The star of the show last week was Intel Capital of course, the venture arm of Intel Corporation, but it’s far from alone. Over dinner strictly by coincidence, I sat with three people who were all involved in running their company’s investment efforts. Everywhere I looked there seemed to be corporate investors looking for a place to put their money.

It wasn’t my imagination. According to data provided by the National Venture Capital Association, more than 20 percent of VC dollars in the third quarter came from corporate venture capital. That accounted for over $2.3 billion in corporate venture capital investments for the period.

Graph comparing corporate venture capital with private venture capital.

Courtesy of National Venture Capital Association

 

Keep in mind, these numbers could be conservative, especially when you consider Intel Capital openly talked about investing $3 billion to $4 billion a year and possibly reaching $5 billion this year alone.

Consider that in March, 2014 Intel Capital invested a colossal $740 million (a large percentage of its yearly investment pool) in Cloudera, the big data Hadoop company with a valuation in the neighborhood of $4 billion. Intel owns a serious 18 percent stake in the company with that investment.

This year, the company set aside $67 million for investments in eight Chinese companies. They had a blockbuster exit in Virtustream, which was bought by EMC for $1.2 billion last May. They are in fact as serious as any private investment outfit on Sand Hill Road.

But they aren’t the only ones.

Companies Competing For Ideas

Beth Comstock, Vice Chair at GE, appeared on stage at the Intel Capital Global Summit, talking about her own company’s investment efforts. While Intel and GE have different goals in mind when making investment decisions, the idea is trying to find startups with big ideas that can tangentially or directly help their organizations.

Comstock had a clear message for startups: “GE is open for business. If you have a good idea, bring it to GE,” she said. Although companies might have different investment goals, they are still locked in a battle in a marketplace of ideas, and they are fighting to find and fund the best ones, she pointed out.

While GE is excited about what Comstock called the “Internet of Really Big Things” and Intel is interested in compute technology that can advance its chip making business, they all want to learn from these fast, agile companies.

And it’s not just technology companies like Intel, Cisco, GE and WorkDay. It’s also brands like Coca-Cola and Fidelity and McDonald’s trying to find a bit of this magic. As David Butler, who is VP of innovation at Coca-Cola told me last year at Web Summit in Dublin, it’s not as simple as writing a check. You have to be committed to a program like this, letting it grow and develop and nurturing the young startups without being overly controlling — and that’s often hard for a large corporation to do.

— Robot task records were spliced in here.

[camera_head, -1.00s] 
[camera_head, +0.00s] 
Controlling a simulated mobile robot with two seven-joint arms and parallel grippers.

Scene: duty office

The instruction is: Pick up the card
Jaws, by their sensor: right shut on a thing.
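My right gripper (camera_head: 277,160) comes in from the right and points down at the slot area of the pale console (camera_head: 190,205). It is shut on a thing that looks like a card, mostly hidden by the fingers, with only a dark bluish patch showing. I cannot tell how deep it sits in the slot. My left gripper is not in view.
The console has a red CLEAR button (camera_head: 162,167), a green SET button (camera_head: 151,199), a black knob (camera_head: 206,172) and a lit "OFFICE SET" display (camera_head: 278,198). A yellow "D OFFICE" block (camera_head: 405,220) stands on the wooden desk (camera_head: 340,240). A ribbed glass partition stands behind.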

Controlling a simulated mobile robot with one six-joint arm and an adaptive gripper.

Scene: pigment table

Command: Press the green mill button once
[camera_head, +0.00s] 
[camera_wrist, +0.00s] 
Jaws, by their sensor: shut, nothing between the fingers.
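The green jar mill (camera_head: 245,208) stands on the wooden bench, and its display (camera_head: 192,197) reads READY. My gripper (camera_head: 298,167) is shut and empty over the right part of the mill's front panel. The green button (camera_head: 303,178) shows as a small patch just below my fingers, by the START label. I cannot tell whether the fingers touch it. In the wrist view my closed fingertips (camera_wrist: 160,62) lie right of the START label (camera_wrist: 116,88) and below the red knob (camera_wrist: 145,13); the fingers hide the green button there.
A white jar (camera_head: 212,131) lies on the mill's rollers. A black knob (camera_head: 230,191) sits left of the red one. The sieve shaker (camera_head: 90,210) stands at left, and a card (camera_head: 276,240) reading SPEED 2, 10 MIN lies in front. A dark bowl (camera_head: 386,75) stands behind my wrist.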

It’s More Than Dollars And Cents

When it works, everybody wins. The company gets the speed, agility and creativity of the startup and the startup gets the scale and insight of a large organization.

Comstock agrees that it’s about more than money. GE has not only opened its wallet to startups, it has also launched a startup school where entrepreneurs can learn at no cost to them about hiring, time management, supply chain management, marketing and all of the types of things young executives need to learn.

We are a unique VC, as good a cross of a corporate VC and private VC as you’ll find
— Wendell Brooks, Incoming CEO Intel Capital

GE is also providing executives-in-residence to act as mentors. Meanwhile, Cisco offers an Entrepreneurs in Residence program looking for a similar dynamic with Internet of Things technology that can help push Cisco in new directions as a company. It’s trying to identify disruptive early technologies, forge strategic relationships with these startups and pair them with an executive sponsor for six months to help them forge internal and external relationships and nurture the company in its earliest development phase.

Strategic Versus Financial

Intel has made it clear it doesn’t just want to nurture ideas and get some good technology to play with. It also wants a good return on its investment. Not all of these companies care about that. For some, it’s simply about getting the energy and creativity, the idea, and the rest is just a bonus.

“We are a unique VC, as good a cross of a corporate VC and private VC as you’ll find,” Wendell Brooks the incoming CEO of Intel Capital told me last week at the Summit. Brooks says the company has been very successful building quality companies and getting good returns.

“Our returns are top quartile, and we have had a profound impact on Intel’s strategy,” he said.

But not everyone feels they have to achieve both. Workday launched a venture fund in July and its goal was primarily strategic, not financial. The idea was to learn from these companies and have them share ideas and approaches with the engineering team.

Brooks made it clear he wants Intel Capital to be lead investors on more deals. He feels that gives his company more input and a seat on the board where they can have more influence on the direction of the company.

Workday by contrast is usually coming in as a secondary investor. The company is focused more on learning while providing values for its portfolio companies.

Regardless of the goals or the company size and investment pool, more and more companies are looking at investments as a way to compete in this marketplace of ideas. It’s interesting that these corporations are launching venture funds, while sometimes competing with private VCs, and in the process, expanding the pool of venture money available.

These companies may have somewhat different goals than the private VCs, but they are all looking for smart companies to invest in, and that common denominator means there is no shortage of investment money available right now for a startup with a good idea.